### Exercise directions
Extract every line where the string "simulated" appears.

### Stored data
(begin)
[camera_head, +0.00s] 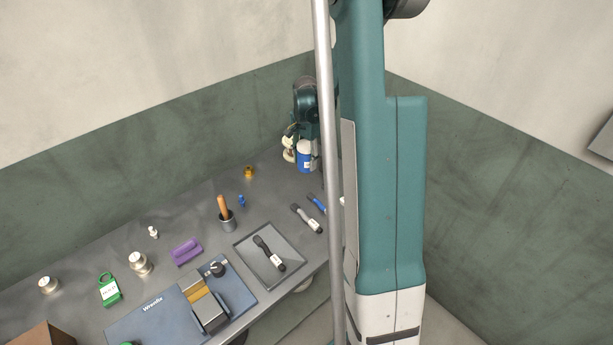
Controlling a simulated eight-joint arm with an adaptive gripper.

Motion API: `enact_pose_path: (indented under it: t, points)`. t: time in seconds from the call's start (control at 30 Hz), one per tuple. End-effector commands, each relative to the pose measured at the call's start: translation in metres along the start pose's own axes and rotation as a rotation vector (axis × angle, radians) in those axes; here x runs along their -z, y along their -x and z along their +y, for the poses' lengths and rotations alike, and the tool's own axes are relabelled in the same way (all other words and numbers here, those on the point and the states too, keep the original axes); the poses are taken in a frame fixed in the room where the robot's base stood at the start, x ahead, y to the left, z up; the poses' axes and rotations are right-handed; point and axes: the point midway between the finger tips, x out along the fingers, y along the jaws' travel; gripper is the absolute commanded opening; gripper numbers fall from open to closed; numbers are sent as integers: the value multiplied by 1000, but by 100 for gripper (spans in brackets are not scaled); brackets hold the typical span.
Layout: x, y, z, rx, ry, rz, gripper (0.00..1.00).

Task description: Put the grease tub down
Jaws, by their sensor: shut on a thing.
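The grease tub, taken to be the blue tub with a white top (305,161), is near the far right end of the grey bench. My gripper (303,142) is right at its top, pointing down, and is shut on it. The fingertips are small and partly hidden, and I cannot tell whether the tub's base touches the bench top.
A cream item (288,150) stands just left of the tub. A small amber piece (249,172) lies further left on the bench (195,212). Dark-handled tools (306,218) and a grey tray (296,255) lie nearer. Bare bench lies between the amber piece and the tub.

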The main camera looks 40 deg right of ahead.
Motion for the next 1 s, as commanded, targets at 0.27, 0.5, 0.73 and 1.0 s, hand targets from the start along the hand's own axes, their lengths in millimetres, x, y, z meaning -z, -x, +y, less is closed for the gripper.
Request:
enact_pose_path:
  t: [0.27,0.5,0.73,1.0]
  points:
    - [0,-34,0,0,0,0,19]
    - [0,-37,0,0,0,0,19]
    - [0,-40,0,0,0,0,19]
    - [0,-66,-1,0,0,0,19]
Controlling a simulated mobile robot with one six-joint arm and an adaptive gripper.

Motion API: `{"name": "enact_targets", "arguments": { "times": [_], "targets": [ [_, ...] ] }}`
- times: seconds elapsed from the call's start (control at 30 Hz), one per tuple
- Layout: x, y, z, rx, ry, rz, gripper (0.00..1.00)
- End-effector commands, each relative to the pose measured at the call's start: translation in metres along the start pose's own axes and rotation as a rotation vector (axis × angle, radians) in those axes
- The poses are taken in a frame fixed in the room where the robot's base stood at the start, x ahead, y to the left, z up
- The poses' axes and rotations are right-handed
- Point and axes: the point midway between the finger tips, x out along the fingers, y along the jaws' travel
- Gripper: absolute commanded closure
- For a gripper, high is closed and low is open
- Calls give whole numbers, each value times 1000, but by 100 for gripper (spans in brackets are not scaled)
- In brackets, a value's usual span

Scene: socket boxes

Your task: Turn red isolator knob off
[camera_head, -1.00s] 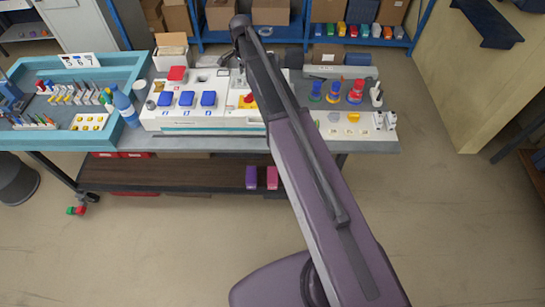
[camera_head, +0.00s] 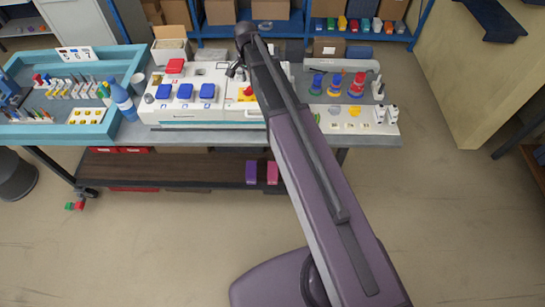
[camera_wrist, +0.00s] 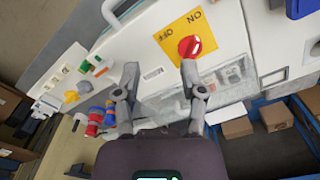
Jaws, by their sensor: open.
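The red isolator knob (camera_wrist: 189,46) sits on a yellow plate (camera_wrist: 175,38) marked ON and OFF, on a white panel. In the wrist view the ON mark is above the knob and the OFF mark is to its upper left. I cannot tell clearly which mark the knob points to. The red knob (camera_head: 248,91) also shows in the head view, partly beside my arm. My gripper (camera_wrist: 160,68) is open and empty, with its fingers apart. Its right fingertip appears just below the knob, and the knob is not between the fingers. In the head view my gripper (camera_head: 236,70) is above the panel.
Blue-lidded sockets (camera_head: 185,92) and a red-lidded one (camera_head: 175,66) are left of the knob. Coloured round plugs (camera_head: 335,84) stand to the right. A teal tray (camera_head: 60,133) and a blue bottle (camera_head: 123,101) are at the left. Shelves with boxes stand behind.

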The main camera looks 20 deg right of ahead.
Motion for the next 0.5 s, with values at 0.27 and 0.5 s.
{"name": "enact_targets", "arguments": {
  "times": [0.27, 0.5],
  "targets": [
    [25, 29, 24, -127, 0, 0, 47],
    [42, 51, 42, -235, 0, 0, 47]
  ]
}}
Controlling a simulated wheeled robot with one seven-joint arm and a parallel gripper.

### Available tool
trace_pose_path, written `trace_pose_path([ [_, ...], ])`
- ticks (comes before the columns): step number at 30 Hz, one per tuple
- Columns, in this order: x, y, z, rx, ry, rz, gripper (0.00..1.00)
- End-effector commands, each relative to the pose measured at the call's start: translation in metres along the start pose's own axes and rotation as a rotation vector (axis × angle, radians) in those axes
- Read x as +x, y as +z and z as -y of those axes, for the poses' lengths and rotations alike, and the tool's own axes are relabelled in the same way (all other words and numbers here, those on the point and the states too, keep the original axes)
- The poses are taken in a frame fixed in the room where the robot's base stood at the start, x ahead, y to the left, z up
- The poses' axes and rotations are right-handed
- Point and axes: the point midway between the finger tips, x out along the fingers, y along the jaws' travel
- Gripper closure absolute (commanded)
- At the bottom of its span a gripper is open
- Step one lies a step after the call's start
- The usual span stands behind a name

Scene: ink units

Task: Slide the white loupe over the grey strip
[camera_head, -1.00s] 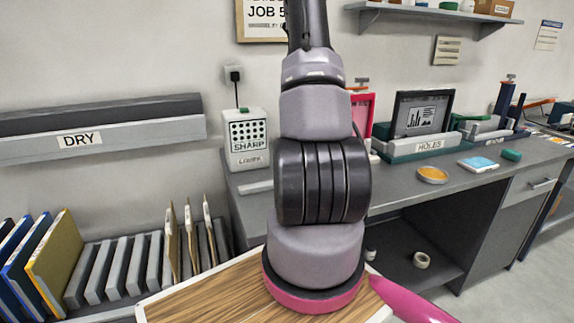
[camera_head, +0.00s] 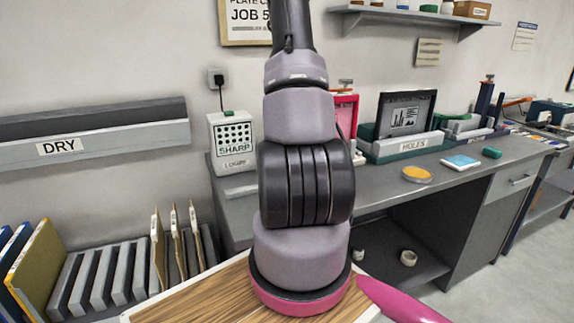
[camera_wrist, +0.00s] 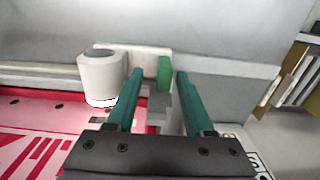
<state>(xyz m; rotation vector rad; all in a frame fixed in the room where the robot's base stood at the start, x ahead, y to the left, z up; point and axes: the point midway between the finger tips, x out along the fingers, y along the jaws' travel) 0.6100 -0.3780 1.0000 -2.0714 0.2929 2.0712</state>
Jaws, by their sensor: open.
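In the wrist view, the white loupe (camera_wrist: 101,76) has a round white barrel on the left. A pale bar runs from it to a green tab (camera_wrist: 164,73) on the right. My gripper (camera_wrist: 160,75) is open, with one teal finger on each side of the green tab in the picture; I cannot tell whether either finger touches it. The barrel stands over the upper edge of a red plate (camera_wrist: 40,115). A pale grey patch (camera_wrist: 161,112) shows between the fingers; I cannot tell whether it is the grey strip. In the head view, my arm hides the gripper and loupe.
A white box (camera_head: 232,140) marked SHARP stands left of my arm on the grey counter (camera_head: 385,185). A red frame (camera_head: 346,112) stands behind the arm. A dark screen (camera_head: 405,115) stands farther right. Plates (camera_wrist: 290,80) stand at the wrist view's right.

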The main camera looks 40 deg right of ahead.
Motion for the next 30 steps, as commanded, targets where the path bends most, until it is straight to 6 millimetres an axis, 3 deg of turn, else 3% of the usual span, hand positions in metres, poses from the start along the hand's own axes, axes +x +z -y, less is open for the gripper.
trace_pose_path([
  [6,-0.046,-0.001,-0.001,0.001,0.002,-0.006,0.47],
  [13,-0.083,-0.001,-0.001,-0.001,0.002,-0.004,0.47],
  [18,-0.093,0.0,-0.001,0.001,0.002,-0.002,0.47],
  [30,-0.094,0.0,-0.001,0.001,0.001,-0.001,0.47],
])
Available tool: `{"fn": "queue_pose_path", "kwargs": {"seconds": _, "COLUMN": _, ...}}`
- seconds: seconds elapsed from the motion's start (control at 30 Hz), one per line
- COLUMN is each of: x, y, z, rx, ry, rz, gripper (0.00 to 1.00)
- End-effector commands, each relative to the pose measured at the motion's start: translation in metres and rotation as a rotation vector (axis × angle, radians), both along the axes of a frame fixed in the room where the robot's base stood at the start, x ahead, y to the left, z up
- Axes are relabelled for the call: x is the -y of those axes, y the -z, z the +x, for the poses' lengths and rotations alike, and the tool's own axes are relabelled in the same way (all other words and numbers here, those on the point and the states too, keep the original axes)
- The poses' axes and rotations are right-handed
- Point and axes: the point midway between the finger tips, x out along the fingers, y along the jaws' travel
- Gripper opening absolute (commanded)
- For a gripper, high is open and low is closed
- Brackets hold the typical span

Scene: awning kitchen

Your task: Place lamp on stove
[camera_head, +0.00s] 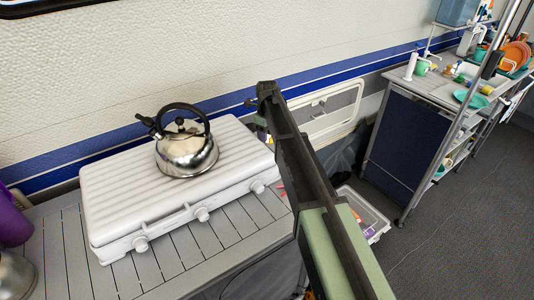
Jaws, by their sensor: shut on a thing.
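The stove (118,195) is a white, ridged, case-like unit with several round knobs along its front. It stands on a grey slatted counter against the wall. A shiny metal kettle (187,154) with a black handle and spout sits upright on its top, near the back middle. The top is bare to the left and front of the kettle. My dark and green arm crosses the picture just right of the stove. I see no lamp.
The grey slatted counter (190,252) is clear before the stove. A purple object (13,218) and part of a metal one (16,275) stand at left. A bin (365,214) is on the floor. A sink unit (400,148) with dishes is at right.

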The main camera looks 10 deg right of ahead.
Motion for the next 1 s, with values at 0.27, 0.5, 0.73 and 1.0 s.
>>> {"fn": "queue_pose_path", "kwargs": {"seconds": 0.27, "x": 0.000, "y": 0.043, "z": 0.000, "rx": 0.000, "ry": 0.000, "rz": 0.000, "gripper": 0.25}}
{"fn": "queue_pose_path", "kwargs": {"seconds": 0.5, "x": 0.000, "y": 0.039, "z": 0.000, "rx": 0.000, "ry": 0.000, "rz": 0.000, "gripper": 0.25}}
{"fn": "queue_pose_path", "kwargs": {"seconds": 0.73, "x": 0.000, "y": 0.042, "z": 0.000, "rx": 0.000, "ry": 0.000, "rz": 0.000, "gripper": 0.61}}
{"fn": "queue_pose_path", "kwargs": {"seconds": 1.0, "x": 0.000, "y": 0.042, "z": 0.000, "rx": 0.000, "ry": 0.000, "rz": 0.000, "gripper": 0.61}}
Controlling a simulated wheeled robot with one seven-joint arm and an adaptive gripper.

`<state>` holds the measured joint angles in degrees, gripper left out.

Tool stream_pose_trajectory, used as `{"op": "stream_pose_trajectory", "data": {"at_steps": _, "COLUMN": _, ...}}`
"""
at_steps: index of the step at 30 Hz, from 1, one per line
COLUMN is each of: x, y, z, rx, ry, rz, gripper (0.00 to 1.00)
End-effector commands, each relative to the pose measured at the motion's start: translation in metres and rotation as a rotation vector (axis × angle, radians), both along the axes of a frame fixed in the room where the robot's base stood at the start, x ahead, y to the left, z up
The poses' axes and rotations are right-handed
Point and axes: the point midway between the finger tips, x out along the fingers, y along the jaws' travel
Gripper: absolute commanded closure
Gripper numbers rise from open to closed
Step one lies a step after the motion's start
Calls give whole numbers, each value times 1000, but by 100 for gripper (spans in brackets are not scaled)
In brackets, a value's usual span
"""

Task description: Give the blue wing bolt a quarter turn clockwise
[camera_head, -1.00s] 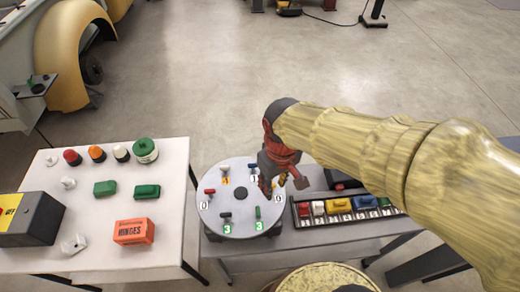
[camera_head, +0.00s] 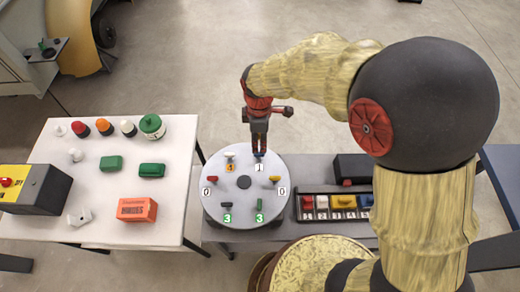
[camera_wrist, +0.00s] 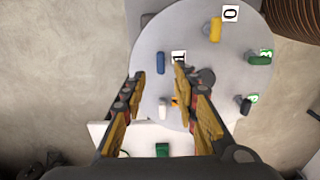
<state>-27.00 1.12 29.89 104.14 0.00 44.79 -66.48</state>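The blue wing bolt (camera_wrist: 161,62) stands on a round light-grey disc (camera_wrist: 200,45), beside a white tag marked 1 (camera_wrist: 179,57). In the head view it is mostly hidden behind my gripper (camera_head: 259,152), which points down at the far edge of the disc (camera_head: 243,216). In the wrist view my gripper (camera_wrist: 158,77) has its two fingers spread apart with nothing between them. The blue bolt shows just beyond the fingertips, roughly in line with the gap. I cannot tell how high the fingertips are above it.
Other wing bolts on the disc are white (camera_head: 230,155), yellow (camera_head: 275,179), red (camera_head: 212,179), black (camera_head: 226,205) and green (camera_head: 260,204). A dark hub (camera_head: 244,183) sits mid-disc. A parts tray (camera_head: 330,216) is at right; a white table (camera_head: 115,225) with several items is at left.

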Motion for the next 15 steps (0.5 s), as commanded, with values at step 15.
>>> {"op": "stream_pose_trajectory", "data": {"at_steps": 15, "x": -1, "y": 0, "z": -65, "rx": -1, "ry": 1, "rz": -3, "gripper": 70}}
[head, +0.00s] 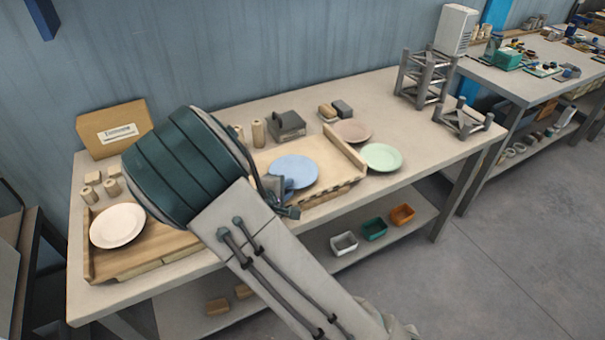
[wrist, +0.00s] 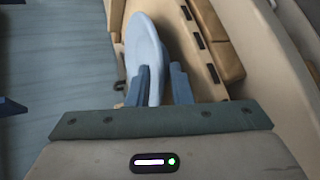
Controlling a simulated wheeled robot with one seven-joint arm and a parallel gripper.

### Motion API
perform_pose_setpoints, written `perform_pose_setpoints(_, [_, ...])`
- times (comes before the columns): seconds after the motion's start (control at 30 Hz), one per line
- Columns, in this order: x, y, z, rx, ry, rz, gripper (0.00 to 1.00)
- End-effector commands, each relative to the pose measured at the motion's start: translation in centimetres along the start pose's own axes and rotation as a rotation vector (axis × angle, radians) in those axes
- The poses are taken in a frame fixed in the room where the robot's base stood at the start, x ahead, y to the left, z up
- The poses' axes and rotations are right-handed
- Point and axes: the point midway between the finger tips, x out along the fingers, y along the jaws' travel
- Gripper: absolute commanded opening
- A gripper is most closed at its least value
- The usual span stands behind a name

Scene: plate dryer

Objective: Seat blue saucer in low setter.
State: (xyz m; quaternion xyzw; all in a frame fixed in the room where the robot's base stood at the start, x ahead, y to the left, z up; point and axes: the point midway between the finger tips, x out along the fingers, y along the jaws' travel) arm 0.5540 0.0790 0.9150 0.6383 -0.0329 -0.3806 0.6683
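The blue saucer (head: 294,170) is face up over the right part of the wooden tray (head: 352,155) in the head view. In the wrist view the saucer (wrist: 143,45) shows nearly edge-on, its rim between my two blue fingers. My gripper (wrist: 160,85) appears shut on this rim; any thin gap is hard to see. In the head view my gripper (head: 278,190) is at the saucer's left edge, partly hidden by my wrist. Whether the saucer touches the tray is unclear. The low setter (head: 462,120), a short grey frame, stands empty at the table's right end.
A taller grey rack (head: 424,78) stands behind the low setter. A green plate (head: 382,157) and a pinkish plate (head: 352,131) lie right of the blue saucer. A cream plate (head: 117,225) is at the left. A dark grey block (head: 287,125) stands behind the tray.

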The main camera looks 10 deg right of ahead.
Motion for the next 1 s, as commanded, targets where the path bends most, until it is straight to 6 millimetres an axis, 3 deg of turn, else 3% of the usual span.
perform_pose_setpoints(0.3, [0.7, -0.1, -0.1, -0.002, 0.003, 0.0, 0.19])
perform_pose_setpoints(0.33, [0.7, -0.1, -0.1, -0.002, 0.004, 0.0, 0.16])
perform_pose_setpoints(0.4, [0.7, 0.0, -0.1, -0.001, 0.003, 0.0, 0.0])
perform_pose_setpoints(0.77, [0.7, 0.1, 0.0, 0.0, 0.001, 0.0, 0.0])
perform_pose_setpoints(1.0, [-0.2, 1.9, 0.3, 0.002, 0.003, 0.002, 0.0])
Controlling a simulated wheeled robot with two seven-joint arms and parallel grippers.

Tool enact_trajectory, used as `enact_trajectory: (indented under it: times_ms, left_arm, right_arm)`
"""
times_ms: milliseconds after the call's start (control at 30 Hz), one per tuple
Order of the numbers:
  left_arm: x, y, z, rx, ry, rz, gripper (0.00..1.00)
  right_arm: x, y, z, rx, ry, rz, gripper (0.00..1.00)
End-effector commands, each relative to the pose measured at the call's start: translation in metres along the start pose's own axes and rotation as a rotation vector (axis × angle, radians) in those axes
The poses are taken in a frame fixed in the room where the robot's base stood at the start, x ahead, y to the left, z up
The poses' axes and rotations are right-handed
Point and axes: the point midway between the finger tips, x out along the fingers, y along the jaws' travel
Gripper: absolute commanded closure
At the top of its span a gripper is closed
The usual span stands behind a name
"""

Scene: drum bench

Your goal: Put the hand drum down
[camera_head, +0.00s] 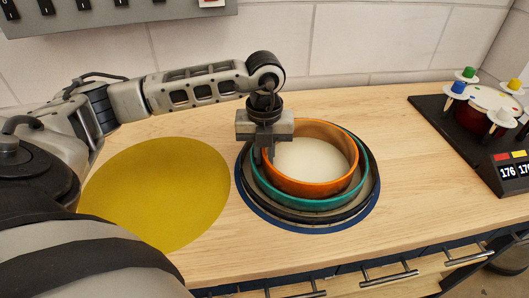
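The orange hand drum (312,190), a round shell with a pale cream inside, is at the centre right. It sits in or just above a teal ring (300,204), with a dark ring (285,216) around that, all over a blue round mat (318,229). My left gripper (266,156) points down at the orange drum's left rim. Its fingers are at the rim, but whether they are closed on it does not show clearly. The drum's underside is hidden. My right gripper is out of view.
A flat yellow disc (165,195) lies bare on the wooden bench (405,205) at left. A dark stand (455,145) with coloured knobs and a number display (513,171) is at the right. Drawers with handles (390,276) line the front edge. A tiled wall stands behind.

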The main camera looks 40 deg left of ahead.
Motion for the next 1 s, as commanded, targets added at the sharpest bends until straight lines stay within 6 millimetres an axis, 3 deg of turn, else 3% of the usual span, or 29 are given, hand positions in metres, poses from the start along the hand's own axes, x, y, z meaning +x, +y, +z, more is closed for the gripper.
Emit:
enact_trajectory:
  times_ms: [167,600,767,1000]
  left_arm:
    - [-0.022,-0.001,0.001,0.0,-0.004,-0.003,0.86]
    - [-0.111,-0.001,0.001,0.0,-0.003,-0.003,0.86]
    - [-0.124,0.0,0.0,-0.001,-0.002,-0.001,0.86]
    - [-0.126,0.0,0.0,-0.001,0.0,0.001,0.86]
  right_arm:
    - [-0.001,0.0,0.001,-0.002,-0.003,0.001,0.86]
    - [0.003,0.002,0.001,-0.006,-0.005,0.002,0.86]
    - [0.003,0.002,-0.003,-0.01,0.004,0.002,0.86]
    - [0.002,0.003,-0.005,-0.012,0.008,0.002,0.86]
(end)
### Worked solution
Controlling a simulated eight-joint arm with an adaptive gripper.
Controlling a simulated mobile robot with one six-joint arm and an adaptive gripper.
Controlling a simulated wheeled robot with one seven-joint arm and a parallel gripper.
Controlling a simulated wheeled robot with one seven-joint arm and an adaptive gripper.
Controlling a simulated wheeled robot with one seven-joint arm and a parallel gripper.
Controlling a simulated wheeled robot with two seven-joint arms and parallel grippers.

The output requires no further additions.